Paper Money

DNW auction offers rare $5 note from a Hong Kong bank

The earliest known fully issued bank note of any denomination for Hong Kong, a $5 note from June 1, 1860, will be offered by Dix Noonan Webb in their auction of British, Irish and world bank notes on Aug. 26 in London.

It was issued by the Oriental Bank Corp. The catalog explains this was the first bank to open a branch in Hong Kong and it started issuing notes in 1846, although none of those are known to have survived. The example offered is of the type issued from 1851 to 1865. The only other surviving issued notes from the Oriental Bank Corp. are dated 1866 and 1879. Three of them are in private collections, and several others in institutions.

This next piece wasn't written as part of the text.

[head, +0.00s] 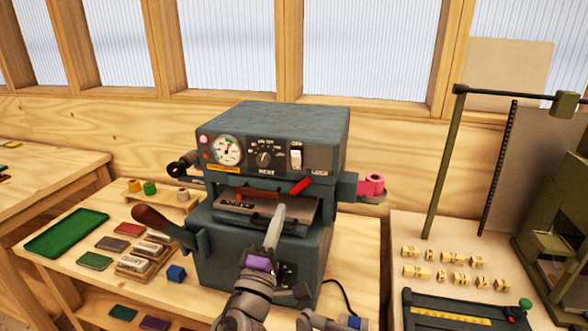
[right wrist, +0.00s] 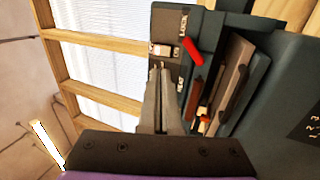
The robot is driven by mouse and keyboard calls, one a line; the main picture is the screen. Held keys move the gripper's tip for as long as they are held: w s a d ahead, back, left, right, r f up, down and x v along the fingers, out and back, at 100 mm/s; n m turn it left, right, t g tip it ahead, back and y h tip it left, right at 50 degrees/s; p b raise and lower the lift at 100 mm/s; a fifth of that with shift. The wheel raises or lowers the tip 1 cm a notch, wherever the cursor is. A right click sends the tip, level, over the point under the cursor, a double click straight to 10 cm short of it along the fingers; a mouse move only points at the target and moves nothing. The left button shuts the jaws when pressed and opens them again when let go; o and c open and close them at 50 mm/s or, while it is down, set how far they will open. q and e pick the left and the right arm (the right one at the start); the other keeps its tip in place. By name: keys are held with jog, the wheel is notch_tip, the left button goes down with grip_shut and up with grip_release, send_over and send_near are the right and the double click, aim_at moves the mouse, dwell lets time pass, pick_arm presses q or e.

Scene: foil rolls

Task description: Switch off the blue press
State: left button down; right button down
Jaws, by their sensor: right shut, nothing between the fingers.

The recently discovered item has an estimate of £30,000 to £50,000 ($41,600 to $69,325) in a grade of Fine 12 by Paper Money Guaranty.

The note was printed by Batho & Bingley, described as a relatively small London printer that operated from the early 1830s through to the late 1850s. The firm printed all Oriental Bank issues from 1846 until 1865, after which the work was taken over by Perkins Bacon.

Connection to Scotland

The bank had a strong connection to Scotland. Its main office was in London, a large branch was in Edinburgh, and a majority of its directors and much of its overseas senior staff were Scottish.

The note has the signature of the manager, John McDouall, at right, and of the accountant, James Webster, at left, with a royal coat of arms at top center.

Andrew Pattison, head of DNW’s Banknote Department provided biographical information. McDouall was born in Stranraer, Dumfries and Galloway, on Feb. 7, 1831. Although when Hong Kong was officially founded in 1841 he was only 10, by the age of 20 he had made his way to the territory and started work at Oriental Bank Corp. By the time this banknote was issued in 1860, he was the Hong Kong branch manager. When he died in a carriage accident at the age of 53 he was manager of the entire Oriental Bank Corp., then the wealthiest and most successful bank in the region.

James Webster was from Fife. He was born in 1833 and took an accounting job with the bank in Hong Kong in 1859. He returned home in 1865.

Pattison says the consignor is unsure how the note got to the UK, but said, “We can surmise that it came back here in the late 1800s, probably with a British person working or traveling in the Far East, and lay undiscovered for over 150 years. $5 was a lot of money in Hong Kong in 1860 so for someone to have this note and not redeem it is quite unusual. They probably brought it back here and forgot about it!”